I think you can move to a big, cosmopolitan city like New York and easily find yourself surrounded by people just like you. Or, you can move to a fairly homogenous city like Seattle and make an effort to have a truly diverse group of friends. At least, that is what I hope awaits us.
Oh, and we just bought a house!
Que bonita casa! Felicidades!!! Y no sé, quienes te conocimos creo siempre vimos la chispa que tienes, nunca te sumerjiste por completo, jaja! Abrazo!
Welcome home. Abrazos fuertes.
Wow. Oso buys a house.
Congratulations to you both on your new abode!
Looking forward to hearing your thoughts on readjustment and differences. I notice changes for myself as a result of becoming a citizen, and that is for two places who are not divided by language or huge cultural differences. I’m assuming the shift is that much more for your experience.

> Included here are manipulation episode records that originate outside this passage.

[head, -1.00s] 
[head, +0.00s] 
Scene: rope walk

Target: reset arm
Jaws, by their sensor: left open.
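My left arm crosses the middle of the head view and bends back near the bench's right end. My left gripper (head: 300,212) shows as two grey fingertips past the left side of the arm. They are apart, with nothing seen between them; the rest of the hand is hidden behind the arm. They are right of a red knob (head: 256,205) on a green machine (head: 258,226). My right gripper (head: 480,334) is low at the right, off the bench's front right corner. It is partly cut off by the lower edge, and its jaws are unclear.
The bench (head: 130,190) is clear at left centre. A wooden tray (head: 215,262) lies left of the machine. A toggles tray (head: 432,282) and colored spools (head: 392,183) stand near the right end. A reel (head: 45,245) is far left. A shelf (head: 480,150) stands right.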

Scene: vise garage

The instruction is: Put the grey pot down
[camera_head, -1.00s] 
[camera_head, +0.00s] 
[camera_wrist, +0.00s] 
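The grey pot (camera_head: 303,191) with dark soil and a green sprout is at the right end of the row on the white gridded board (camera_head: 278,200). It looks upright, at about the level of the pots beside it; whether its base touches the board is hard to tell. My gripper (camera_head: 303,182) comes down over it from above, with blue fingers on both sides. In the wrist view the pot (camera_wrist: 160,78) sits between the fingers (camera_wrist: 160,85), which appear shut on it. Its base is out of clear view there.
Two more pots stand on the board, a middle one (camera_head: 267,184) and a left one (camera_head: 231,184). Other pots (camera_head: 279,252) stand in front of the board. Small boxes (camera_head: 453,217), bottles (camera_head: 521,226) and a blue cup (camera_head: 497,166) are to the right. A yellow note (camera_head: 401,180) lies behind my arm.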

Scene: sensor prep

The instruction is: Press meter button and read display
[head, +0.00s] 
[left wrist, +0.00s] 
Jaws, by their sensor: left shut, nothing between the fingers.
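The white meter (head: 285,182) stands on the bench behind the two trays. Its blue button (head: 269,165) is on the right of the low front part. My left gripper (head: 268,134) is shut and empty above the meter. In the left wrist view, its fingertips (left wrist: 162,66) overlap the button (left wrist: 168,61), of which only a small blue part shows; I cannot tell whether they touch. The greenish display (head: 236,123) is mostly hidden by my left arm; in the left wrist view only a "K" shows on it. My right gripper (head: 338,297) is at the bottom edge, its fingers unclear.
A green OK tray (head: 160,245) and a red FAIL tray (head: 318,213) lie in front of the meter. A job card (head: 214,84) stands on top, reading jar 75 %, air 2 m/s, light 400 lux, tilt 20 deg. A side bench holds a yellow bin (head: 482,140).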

At the other end of the spectrum are friends I know who have lived in Asian countries for a decade, but will never truly be accepted. A country’s culture of immigration (and us vs them) leaves an impact on the individual, no matter their efforts.
It’s a really hard thing to find your place after you’ve chosen to live in another culture and immerse yourself in that place. I found a very similar thing moving to Portland from Uruguay. Now i’m back in south america and it feels as much home as the pacific northwest where i grew up. But i’m always the gringo here. In Portland everything is ‘natural’ and as i knew growing up, but that doesn’t mean i like it really, just comfortable like a favorite pair of shoes. I think something you don’t realize you’re doing when you move and live in another culture, fall in love and start a life elsewhere is that you lose home as much as you gain a new place and culture. I know my partner feels somewhat the same. She’s not like the Uruguayans she grew up with, despite her being a good lefty anti-imperalist latin american she’s now also an american and therefore doesn’t fit any place quite perfectly. When we chose to make the world our home we chose to be at home nowhere as well.
We’re glad to have you back! Congratulations on the new house. I hope we get to see more of you in the coming years.
I had many of these thoughts when Ieft New York City for rural Massachusetts. It’s pretty homogenous here — our friends aren’t more “diverse” if you define it by color, class, etc. — but we do have a broader, richer life than what was possible as a family with children in middle-class-averse New York. We have many, many friends who we can actually hang out with (most are a five-minute drive or a bike ride away) and we can do more than hustle. We can breathe.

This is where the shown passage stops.